The high point in Eila Pennanen’s literary oeuvre is the Tammerfors trilogy about the beginning of the twentieth century, a family novel about middle class life seen from the point of view of a young woman. In the trilogy, begun in Himmun rakkaudet (1971; Himmu’s Loves), continued in Koreuden tähden (1972; For Vanity’s Sake), and concluded in Ruusuköynnös (1973; The Rose Garland), Eila Pennanen takes an ironic look at how the educated middle class allows itself to be shaped by society, and she comes down on the side of the poor and the weak.

In her prose writings Eila Pennanen, in a toned-down and playful manner, reveals human weakness. In her traditional narrative style, the sharp yet comical characterisation plays a vital structural part.

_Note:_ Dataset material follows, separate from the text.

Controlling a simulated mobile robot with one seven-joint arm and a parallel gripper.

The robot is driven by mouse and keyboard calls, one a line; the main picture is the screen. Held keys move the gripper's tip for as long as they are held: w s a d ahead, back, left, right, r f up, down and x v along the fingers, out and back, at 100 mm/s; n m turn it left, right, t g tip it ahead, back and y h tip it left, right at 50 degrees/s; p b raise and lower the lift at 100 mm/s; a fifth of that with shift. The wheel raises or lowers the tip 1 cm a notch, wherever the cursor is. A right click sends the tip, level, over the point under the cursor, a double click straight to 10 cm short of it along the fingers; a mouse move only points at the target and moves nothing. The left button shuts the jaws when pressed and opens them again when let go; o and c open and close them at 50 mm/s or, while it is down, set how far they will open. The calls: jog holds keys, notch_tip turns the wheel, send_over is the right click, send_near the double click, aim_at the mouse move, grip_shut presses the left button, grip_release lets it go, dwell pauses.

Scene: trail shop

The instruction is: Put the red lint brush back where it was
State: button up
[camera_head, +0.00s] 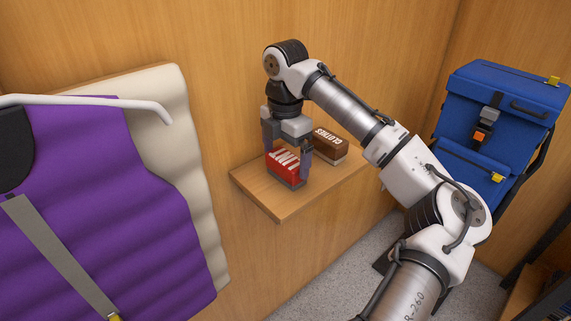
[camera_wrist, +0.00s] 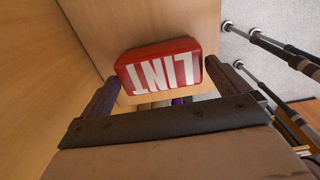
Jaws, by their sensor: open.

Eeva Joenpelto, Anu Kaipainen, and Eila Pennanen have all focused on women’s lives, on patriarchy, and on gender roles in their prose works, whether Eeva Joenpelto’s snapshots of the time in her Lojo series from the 1970s, Anu Kaipainen’s historic mythical novels, or Eila Pennanen’s insight into the life of Saint Bridget of Sweden in Pyhä Birgitta (1954; Birgitta the Visionary), or into middle-class life in her Tammerfors trilogy, set at the beginning of the twentieth century.

 

In Mörkrets kärna (1965; Core of Darkness), issued in several editions, the Finland-Swedish Marianne Alopaeus (born 1918) articulates the existential vulnerability that is so characteristic of the prose of the 1950s and 1960s. Right before the war, the novel’s Mirjam is separated from her beloved schoolmate, the Russian-Jewish immigrant boy Jurek, and the ‘betrayal’ lives on inside her like an open wound when she later in life meets the Algerian resistance fighter Jacob. The price of the independence she is fighting for is a great loneliness and a fundamental feeling of being a bystander in all arenas of life.